Please use this identifier to cite or link to this item: http://repo.lib.jfn.ac.lk/ujrr/handle/123456789/11342
Title: Board gender diversity and Voluntary Greenhouse Gas Emission Disclosure in Sri Lanka
Authors: Thaneshan, G.
Tharsika, K.
Varanitha, S.
Keywords: Board diversity;Climate change;Greenhouse gas emissions;Disclosure;Sri Lanka
Issue Date: 2024
Publisher: University of Jaffna
Abstract: Purpose: Greenhouse gas emissions are acknowledged as a major contributor to global climate change. Recently, stakeholders are increasingly concerned about environmental issues and expect companies to provide comprehensive information regarding environmental practices and impacts. This paper explores the relationship between board gender diversity and the voluntary disclosure of greenhouse gas emissions among companies in Sri Lanka. Design/Methodology/Approach: The paper utilizes panel data collected from non- financial listed companies in Sri Lanka for the period from 2020 to 2024. The final sample includes 50 firms and 250 firm-year observations, with greenhouse gas emissions disclosure serving as the dependent variable and board gender diversity as the independent variable.
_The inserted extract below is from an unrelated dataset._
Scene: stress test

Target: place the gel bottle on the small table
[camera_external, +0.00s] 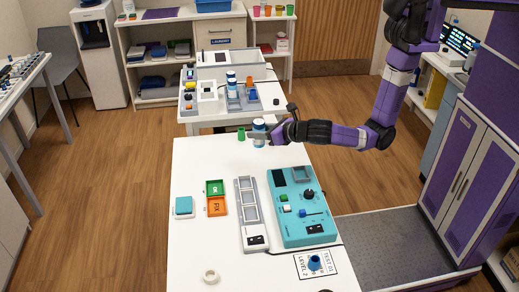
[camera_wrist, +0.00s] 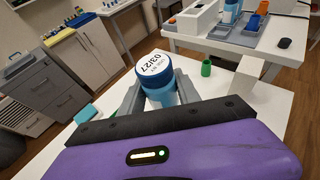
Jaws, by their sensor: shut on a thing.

Findings: Research indicates that companies with greater gender diversity on their boards demonstrate a positive and statistically significant (R = 0.92, p < 0.001) impact on the voluntary disclosure of greenhouse gas emissions in Sri Lanka. The outcome of regression claims that gender diversity explains 22% of the variance in greenhouse gas emissions disclosure (R2 = 0.22, F = 28.93, p < 0.001). Other factors, such as other corporate governance, may account for the remaining 88% of a company's disclosure. This aligns with the resource dependency theory that diversity enhances a board's capacity for effective advising and monitoring. Diverse leadership fosters a broader range of perspectives and experiences, often translating into a stronger focus on sustainability initiatives. As a result, board gender diversity prioritizes transparency and accountability, leading to improved voluntary disclosure of greenhouse gas emissions. Research limitations: The study is limited to companies listed on the Colombo Stock Exchange and may not represent all sectors or unlisted firms in Sri Lanka. Implications: The findings suggest that enhancing board gender diversity can drive better voluntary greenhouse gas emission disclosure practices. Policymakers and corporate leaders should promote gender diversity in leadership roles as a strategy to improve environmental reporting and foster a culture of accountability within companies.